I recently finished creating a photo book using Shutterfly’s online photo book creator. I had various reasons for selecting Shutterfly, but the primary reason was the need to deal with an overwhelmingly large number of photos from a family trip to Europe.
Before beginning, I verified that the books that Shutterfly produces would meet my quality requirements:
- Permanent adhesives used for binding – PUR, not hot melt
- Appropriate paper weight – 65# cover (heavier than my other books)
- Print quality – six color professional printing is available
- Size availability – no 12×12 softcover is disappointing, but otherwise the options are fine (I will have to settle for 10×10 for softcover).
Overall, the process went reasonably well, and in a weekend, I was able to create a 111 page book for our trip. More about the 111 pages later.
My comments do not mean that I did not have problems and did not have to make adjustments. Here are some of my thoughts in hope of helping others with this process:
- Get rid of duplicates and photos with problems before uploading. Shutterfly has not yet learned that they don’t have to put every photo in a book. Edit photos prior to uploading if at all possible.
- Get the dates and times correct. Shutterfly will use this information to create your book and if it is wrong the results are not good, with photos appearing in seemingly random order. This warning is particularly important if you include photos from multiple sources. The problem I had was that my camera was on U.S time and my phone automatically corrected the time to European time. In one case, I also used fake times for some photos to get Shutterfly’s photo book creator to put the photos in the order I wanted. Windows Photos will allow you to change the date and time a single photo. Correcting the data for a large numbers of photos is more complicated than I can cover here.
- Expect to make some adjustments to the pages that Shutterfly creates. Shutterfly doesn’t always know which photo is most important and in some cases their cropping is bizarre, but these are relatively easy changes to make. Cropping can be adjusted and it is easy to swap one picture for another. I also wound up deleting some of the photos to make space for titles and captions.
- Shutterfly’s photo selection for the cover and title page appears to have no logic. You will need to change these photos to ones that are more suitable. Actually, the tools for editing are too limited.
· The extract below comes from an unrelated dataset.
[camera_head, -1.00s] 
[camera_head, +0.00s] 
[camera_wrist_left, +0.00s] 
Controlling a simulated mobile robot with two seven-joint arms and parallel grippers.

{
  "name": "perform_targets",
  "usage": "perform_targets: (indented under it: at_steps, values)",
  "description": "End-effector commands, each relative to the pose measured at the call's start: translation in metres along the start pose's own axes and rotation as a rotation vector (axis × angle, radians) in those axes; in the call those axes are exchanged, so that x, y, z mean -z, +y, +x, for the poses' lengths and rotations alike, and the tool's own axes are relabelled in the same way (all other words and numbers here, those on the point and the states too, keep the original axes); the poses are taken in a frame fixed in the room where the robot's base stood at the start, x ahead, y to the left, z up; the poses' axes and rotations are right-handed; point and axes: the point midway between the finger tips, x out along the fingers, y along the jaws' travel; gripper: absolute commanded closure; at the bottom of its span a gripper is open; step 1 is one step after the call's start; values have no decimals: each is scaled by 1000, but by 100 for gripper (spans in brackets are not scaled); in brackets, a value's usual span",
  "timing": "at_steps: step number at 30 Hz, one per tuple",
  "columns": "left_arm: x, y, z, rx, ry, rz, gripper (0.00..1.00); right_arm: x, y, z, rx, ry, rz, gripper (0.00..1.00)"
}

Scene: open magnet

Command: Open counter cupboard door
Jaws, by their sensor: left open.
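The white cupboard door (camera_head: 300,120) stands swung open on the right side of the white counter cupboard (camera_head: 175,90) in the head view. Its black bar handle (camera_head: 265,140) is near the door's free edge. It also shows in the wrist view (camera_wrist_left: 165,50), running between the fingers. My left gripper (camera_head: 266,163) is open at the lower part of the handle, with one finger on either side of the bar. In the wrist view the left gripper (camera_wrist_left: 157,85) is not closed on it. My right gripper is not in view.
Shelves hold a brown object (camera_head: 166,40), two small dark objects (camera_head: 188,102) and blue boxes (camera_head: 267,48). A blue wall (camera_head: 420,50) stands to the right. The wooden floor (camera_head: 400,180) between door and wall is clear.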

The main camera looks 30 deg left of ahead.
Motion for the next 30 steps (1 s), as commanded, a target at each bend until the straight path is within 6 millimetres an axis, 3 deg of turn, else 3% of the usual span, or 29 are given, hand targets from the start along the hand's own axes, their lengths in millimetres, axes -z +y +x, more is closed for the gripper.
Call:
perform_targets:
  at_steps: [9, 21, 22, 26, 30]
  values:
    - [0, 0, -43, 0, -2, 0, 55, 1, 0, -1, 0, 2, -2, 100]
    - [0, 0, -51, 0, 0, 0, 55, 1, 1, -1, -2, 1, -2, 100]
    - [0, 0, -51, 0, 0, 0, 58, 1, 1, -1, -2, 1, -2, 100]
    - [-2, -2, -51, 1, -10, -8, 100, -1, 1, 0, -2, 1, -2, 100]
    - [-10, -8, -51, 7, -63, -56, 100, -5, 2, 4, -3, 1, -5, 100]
I wound up using Forever’s Artisan to create my cover, since I could not figure out how to create the cover I wanted with the tools that were available. It was not difficult to upload a new cover to replace the default. I did the same thing for the title page.
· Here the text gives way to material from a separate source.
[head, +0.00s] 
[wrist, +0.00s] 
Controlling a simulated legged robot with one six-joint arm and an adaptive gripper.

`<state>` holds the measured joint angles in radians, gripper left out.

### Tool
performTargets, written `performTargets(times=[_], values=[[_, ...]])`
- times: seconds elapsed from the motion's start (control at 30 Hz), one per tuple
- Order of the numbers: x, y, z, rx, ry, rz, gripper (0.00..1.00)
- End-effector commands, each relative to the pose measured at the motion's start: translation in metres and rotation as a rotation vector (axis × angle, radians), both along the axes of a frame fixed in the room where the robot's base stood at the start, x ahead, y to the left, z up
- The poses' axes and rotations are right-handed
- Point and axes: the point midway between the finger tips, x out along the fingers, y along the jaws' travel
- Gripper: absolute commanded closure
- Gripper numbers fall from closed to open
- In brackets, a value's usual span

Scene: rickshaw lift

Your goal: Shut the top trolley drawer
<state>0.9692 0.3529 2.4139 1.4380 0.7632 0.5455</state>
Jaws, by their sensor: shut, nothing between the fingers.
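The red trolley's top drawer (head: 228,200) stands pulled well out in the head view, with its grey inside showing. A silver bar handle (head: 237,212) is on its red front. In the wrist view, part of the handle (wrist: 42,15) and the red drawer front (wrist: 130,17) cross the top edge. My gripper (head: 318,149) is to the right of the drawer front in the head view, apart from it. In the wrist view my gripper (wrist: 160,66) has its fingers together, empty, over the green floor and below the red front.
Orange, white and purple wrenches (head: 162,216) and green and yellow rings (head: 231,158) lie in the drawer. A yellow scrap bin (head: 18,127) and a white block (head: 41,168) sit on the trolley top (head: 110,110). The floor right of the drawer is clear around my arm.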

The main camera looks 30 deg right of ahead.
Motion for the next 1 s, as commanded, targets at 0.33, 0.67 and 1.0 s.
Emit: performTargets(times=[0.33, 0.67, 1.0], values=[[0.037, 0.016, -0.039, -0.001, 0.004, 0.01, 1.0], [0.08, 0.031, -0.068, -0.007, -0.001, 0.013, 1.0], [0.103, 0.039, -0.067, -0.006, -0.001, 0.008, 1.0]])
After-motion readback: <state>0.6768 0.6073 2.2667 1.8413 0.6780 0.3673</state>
- European characters are a problem that I could not resolve. I had travelled to Norway and Norwegian place names include Norwegian characters that Shutterfly’s photo book creator croaked on. It simply would not let me enter these captions. Apparently, somebody at Shutterfly made the dumb decision not to provide full unicode support for the fonts that they offer, and because you cannot use your fonts you are simply out-of-luck.
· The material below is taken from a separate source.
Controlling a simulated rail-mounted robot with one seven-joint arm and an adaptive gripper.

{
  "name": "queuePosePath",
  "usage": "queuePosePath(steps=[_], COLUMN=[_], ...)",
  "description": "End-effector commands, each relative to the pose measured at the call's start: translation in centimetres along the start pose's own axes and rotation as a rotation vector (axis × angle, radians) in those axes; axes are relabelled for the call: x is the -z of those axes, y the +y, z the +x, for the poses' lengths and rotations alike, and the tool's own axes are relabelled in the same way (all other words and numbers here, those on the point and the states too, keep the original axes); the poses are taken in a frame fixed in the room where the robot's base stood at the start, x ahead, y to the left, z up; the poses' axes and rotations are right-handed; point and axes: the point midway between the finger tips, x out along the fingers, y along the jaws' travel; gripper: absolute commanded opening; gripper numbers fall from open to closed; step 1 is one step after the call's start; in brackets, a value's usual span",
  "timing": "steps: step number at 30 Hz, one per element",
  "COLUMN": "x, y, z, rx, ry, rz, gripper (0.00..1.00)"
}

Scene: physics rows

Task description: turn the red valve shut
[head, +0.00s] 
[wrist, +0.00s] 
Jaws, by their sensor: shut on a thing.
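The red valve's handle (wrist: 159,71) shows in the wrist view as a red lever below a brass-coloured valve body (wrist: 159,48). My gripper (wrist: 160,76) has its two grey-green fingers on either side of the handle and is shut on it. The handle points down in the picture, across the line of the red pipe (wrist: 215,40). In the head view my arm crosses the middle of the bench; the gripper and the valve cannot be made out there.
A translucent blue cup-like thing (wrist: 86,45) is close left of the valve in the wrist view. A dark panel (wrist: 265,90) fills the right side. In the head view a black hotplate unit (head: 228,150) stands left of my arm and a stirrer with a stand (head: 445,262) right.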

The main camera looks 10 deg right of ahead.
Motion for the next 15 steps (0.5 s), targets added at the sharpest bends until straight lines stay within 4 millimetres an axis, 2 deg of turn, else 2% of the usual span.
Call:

- Some of the embellishments did not resize correctly. I resolved this problem by not using those embellishments, since they were not critical.
Now, I am at the point where I have a photo book, at least one that is happily living virtually on Shutterfly’s servers. I shared the photo book with my family and they were impressed, but I have no intention of ordering it right now. At over $200 for the photo book with the current sale, I am still suffering from sticker shock. By the way, “50% off almost everything” doesn’t include extra pages.
I am wait for a better sale and will place my order then. I am also hoping that the Norwegian text issue will be resolved by then. When I do order a book, I will write a full review of the printed book here. Until then, enjoy the virtual cover that I have included with this blog posting.